A.S. Elections Committee Chair and second-year political science major Fiona Hayman however said starting a political party is a very accessible process for students.

“Anyone can start their own party if they fill out the necessary form and appoint a party liaison, who will be the point of communication between the party and the Elections Committee,” Hayman said. “I see this as beneficial for the UCSB community, as the accessibility of the processes of forming a party and running for office is essential to the efficacy of democracy.

Morse said he and Garshfield decided to register a party for this spring’s election in part to ensure there is a party to compete against OPP.

“It seems like the OPP party is the only one that is running, so we thought that it was important just to have a competition of different ideas,” Morse said.

Garshfield said he is worried OPP is gaining complete control of the campus’ political conversations.

“Over time, I’m worried that it will become more and more of a political machine that simply turns out candidates for the sake of winning,” Garshfield said. “Someone needs to challenge the status quo, and we were the ones to stand up and do it.”

According to Mirza, multi-sided political party competition is important to represent the variety of student voices that exist on campus.

“I believe we need to have multiple parties,” Mirza said. “The fact that there’s just two parties I think is a failure, because I think students think in more than two different ways.”

But Ettenger said OPP is committed to representing each and every student on campus.

“Every year our party brings together a diversified group of students that provide a consistent influx of new and innovative ideas to best represent all students,” Ettenger said in a statement.

According to Morse, FTP has gathered support and would like to run more candidates in the upcoming A.S. elections.

“We’ve found some other people who are interested in running with us,” Morse said. “Generally, we have gained a lot of support.”

Morse said while FTP’s conservative ideas may face challenges, he hopes the party will be seen as a vehicle for representing common student interests.

“The Free Thinking Patriots is not about representing one party as a whole,” Morse said. “Its specific mandate is to rise above that and come up with common ground solutions.”

According to Mirza, the rising cost of education makes collective funding for student groups vital in order to ensure student empowerment and diversity.

“At a time when education is so expensive, we need well-funded organizations advocating for us,” Mirza said. “The idea of having students pay for things themselves, out of pocket, undermines the idea that we are stronger when we act together and pull all our resources together.”

Mirza said he runs the A.S. Lobby Corps, which uses A.S. funding to take students to Sacramento to meet with California legislators and lobby on student-related issue like affordability of education.

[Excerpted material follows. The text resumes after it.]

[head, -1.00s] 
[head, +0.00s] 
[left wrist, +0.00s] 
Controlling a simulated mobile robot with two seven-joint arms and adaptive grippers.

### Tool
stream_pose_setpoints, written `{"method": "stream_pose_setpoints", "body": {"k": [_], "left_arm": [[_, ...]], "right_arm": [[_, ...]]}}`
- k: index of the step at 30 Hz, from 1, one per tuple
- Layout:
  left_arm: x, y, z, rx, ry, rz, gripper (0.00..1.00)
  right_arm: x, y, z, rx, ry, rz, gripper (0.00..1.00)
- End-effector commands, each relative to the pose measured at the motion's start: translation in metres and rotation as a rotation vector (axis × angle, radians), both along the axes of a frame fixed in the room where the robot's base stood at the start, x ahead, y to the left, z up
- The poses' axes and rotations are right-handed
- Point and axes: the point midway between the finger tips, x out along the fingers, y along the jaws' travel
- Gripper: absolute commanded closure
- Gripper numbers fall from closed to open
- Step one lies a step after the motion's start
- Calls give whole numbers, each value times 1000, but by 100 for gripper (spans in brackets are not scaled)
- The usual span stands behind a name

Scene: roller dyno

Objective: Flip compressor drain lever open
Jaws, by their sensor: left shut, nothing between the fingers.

Mirza said he thus feels A.S. funding for particular student activities is important.

“That money is used for very important things that help students,” Mirza said.

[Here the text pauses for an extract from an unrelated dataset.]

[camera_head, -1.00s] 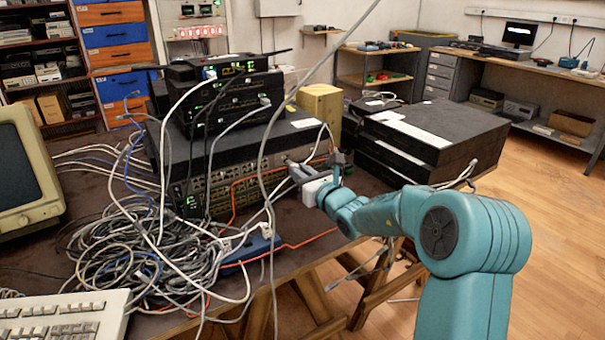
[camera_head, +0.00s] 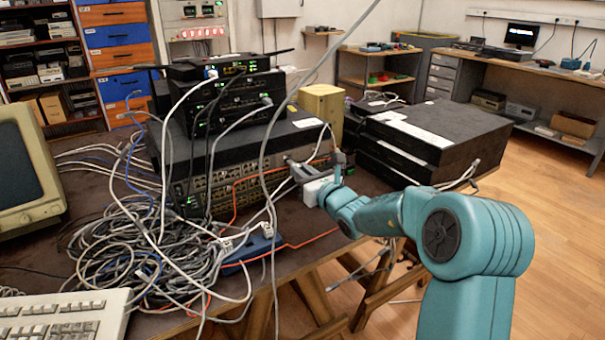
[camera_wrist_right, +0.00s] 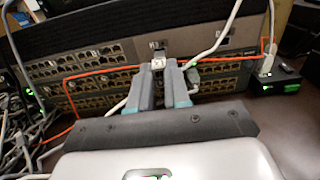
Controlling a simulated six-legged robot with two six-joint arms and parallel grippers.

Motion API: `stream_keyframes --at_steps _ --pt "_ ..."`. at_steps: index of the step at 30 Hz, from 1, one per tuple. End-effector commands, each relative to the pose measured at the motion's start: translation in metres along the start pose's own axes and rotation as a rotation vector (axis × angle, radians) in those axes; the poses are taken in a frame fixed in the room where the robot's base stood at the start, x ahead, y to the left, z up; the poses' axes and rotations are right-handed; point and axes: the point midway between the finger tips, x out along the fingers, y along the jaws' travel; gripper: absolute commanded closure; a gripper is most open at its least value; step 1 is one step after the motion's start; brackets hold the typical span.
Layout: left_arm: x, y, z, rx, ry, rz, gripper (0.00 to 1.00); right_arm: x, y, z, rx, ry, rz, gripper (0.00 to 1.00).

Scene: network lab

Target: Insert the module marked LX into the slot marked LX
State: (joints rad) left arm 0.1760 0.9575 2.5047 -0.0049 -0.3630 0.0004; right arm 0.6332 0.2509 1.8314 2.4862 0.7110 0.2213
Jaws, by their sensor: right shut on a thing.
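My right gripper (camera_head: 297,168) is at the front face of the stacked rack switch (camera_head: 225,178), towards its right end. In the right wrist view my right gripper (camera_wrist_right: 160,72) is shut on a small pale module (camera_wrist_right: 157,65). The module sits between the fingertips, close to the port panel. A dark opening with a light tag (camera_wrist_right: 158,45) shows just beyond the module. I cannot read LX on the module or at any slot. I cannot tell whether the module touches the slot. My left gripper is not in view.
An orange cable (camera_wrist_right: 100,74) runs across the panel near the fingers. Grey cables (camera_wrist_right: 218,40) hang close on the right. A tangle of cables (camera_head: 120,245) and a blue device (camera_head: 250,250) lie on the left of the table. Dark boxes (camera_head: 425,140) stand to the right.

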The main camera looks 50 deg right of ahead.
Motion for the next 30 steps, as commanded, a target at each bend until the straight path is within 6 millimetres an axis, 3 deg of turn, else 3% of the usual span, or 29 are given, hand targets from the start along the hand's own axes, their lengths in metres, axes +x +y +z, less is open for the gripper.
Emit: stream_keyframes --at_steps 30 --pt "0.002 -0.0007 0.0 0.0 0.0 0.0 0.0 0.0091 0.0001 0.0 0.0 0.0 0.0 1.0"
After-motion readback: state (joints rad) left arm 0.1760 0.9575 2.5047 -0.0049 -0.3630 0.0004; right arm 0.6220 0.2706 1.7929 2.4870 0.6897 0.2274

Mirza also said the A.S. budget could be made more efficient without having to reduce collective student funding.

“Do I think that we could be doing more with the resources we have? Yes,” Mirza said. “But I think it’s absurd to say the solution is to weaken our own power by taking away our ability to fund ourselves and our projects.”

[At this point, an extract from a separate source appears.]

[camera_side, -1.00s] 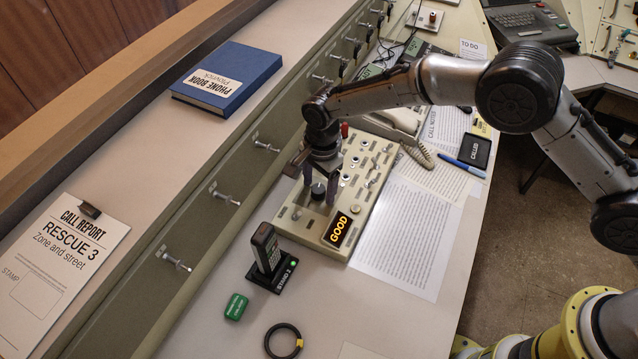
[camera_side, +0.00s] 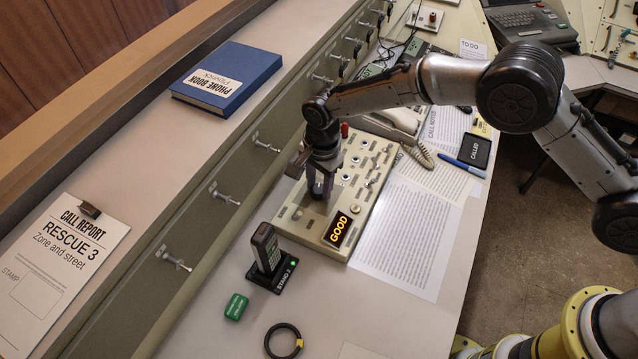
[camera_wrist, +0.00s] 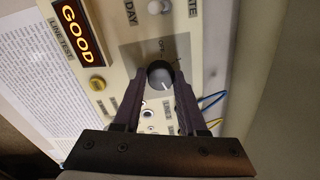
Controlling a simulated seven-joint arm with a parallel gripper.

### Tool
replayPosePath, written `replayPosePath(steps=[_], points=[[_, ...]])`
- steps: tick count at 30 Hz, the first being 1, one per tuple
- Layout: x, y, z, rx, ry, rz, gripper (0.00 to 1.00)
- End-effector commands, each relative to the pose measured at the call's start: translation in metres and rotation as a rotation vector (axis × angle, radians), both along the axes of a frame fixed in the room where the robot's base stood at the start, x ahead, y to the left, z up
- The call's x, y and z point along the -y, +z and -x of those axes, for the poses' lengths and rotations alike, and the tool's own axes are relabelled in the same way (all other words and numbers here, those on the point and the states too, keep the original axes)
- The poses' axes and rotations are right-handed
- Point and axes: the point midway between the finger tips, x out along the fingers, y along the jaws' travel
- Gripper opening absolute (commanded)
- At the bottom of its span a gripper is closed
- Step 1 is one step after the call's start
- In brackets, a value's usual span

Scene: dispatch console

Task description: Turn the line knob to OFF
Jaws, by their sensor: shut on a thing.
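The line knob (camera_wrist: 160,76) is a dark round knob with a white pointer line, on the cream console panel (camera_side: 298,222). In the wrist view it sits between the fingertips of my gripper (camera_wrist: 157,82), which is shut on it. The word OFF is printed on the panel just above the knob in that view, and the pointer line does not point at it. In the side view my gripper (camera_side: 320,192) reaches down onto the panel and mostly hides the knob. A lit display (camera_side: 339,230) reading GOOD stands at the panel's near end.
A white toggle (camera_wrist: 157,7) and a yellow button (camera_wrist: 97,83) are close by on the panel. A telephone (camera_side: 396,122) stands behind the panel.

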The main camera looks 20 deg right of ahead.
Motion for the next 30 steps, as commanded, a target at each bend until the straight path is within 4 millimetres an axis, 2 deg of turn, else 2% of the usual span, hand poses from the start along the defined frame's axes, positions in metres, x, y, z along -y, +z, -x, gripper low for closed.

According to Morse, although he does not “think that it’s a secret that [he is] a conservative,” he said he hopes FTP will be seen as a vehicle for representing common student interests, not as a platform for his and Garshfield’s politics.

“The Free Thinking Patriots is not about representing one party as a whole,” Morse said. “Its specific mandate is to rise above that and come up with common ground solutions.”

While Garshfield called FTP an “underdog,” he said believes in its ideals and is ready to compete with OPP.

“If I didn’t believe in shooting high I wouldn’t be doing this,” Garshfield said.